• DATASET EXTRACT
....................

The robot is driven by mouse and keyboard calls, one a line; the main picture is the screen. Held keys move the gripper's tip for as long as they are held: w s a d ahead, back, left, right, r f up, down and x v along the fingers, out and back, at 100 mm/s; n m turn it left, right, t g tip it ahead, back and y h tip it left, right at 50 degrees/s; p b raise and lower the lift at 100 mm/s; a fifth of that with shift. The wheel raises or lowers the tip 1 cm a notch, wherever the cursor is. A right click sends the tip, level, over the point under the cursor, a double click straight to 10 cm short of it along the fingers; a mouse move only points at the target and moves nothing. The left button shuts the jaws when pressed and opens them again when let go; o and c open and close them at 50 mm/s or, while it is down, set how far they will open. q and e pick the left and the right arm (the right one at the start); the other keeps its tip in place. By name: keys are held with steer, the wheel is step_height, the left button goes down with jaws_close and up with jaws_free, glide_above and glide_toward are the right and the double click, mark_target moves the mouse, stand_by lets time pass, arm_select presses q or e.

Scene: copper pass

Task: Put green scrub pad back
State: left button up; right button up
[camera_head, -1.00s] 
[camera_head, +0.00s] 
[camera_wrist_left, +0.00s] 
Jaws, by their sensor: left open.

....................

• JOB
Leave out every line before the one containing "[camera_head, -1.00s]"; set down that line and all remaining lines of the material exactly.

• EXPECTED ANSWER
[camera_head, -1.00s] 
[camera_head, +0.00s] 
[camera_wrist_left, +0.00s] 
Jaws, by their sensor: left open.

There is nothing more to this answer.